### Aim
Locate the lines that hold the string "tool". Copy every such line.

### Source data
•••
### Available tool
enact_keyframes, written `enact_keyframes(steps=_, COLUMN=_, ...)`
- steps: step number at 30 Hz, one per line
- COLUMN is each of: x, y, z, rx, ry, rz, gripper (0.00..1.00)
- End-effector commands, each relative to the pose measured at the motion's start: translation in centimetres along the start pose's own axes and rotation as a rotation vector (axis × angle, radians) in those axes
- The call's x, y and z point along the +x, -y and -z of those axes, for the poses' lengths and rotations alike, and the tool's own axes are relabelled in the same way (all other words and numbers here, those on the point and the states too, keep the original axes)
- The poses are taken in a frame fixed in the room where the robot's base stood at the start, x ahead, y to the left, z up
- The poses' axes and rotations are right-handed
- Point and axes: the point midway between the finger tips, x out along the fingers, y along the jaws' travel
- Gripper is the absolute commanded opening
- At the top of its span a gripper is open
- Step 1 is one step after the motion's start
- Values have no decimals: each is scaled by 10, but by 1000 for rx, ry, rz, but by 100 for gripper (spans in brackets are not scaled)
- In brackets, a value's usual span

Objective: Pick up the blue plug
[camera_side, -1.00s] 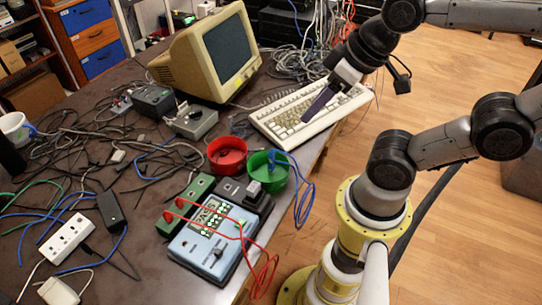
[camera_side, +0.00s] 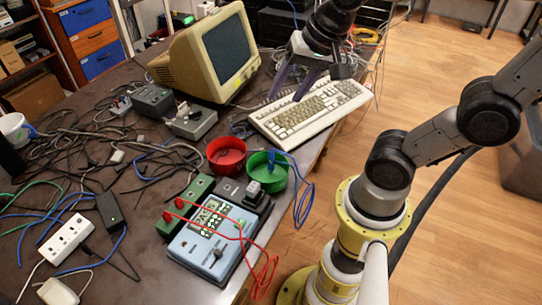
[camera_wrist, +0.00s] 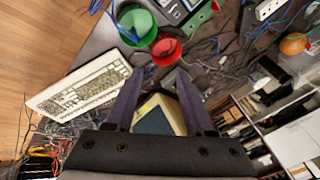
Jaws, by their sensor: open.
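The blue plug (camera_side: 284,161) is small, with a blue cable, and sits in the green bowl (camera_side: 255,178) near the table's right edge. Its cable loops over the rim and hangs down beside the table. In the wrist view the plug (camera_wrist: 133,35) shows at the top, inside the green bowl (camera_wrist: 146,17). My gripper (camera_side: 285,98) is open and empty above the keyboard, behind the bowl and well apart from the plug. In the wrist view its two purple fingers (camera_wrist: 160,72) are spread with nothing between them.
A red bowl (camera_side: 226,168) stands beside the green one. A blue meter (camera_side: 212,240) with red leads is in front. The keyboard (camera_side: 330,108) and an old monitor (camera_side: 183,78) lie behind. Tangled cables cover the table's left part.

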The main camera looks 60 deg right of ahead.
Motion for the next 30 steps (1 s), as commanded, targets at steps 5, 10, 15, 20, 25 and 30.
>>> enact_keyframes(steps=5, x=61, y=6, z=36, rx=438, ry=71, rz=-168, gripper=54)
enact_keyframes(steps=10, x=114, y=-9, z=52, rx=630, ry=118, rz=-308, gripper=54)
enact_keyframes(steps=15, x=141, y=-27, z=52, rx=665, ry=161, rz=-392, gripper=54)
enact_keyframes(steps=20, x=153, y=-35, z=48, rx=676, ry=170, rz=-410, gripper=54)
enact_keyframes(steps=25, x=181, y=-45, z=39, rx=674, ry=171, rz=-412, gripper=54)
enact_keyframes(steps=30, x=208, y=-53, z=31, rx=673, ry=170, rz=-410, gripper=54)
•••
### Solved exercise
### Available tool
- The call's x, y and z point along the +x, -y and -z of those axes, for the poses' lengths and rotations alike, and the tool's own axes are relabelled in the same way (all other words and numbers here, those on the point and the states too, keep the original axes)

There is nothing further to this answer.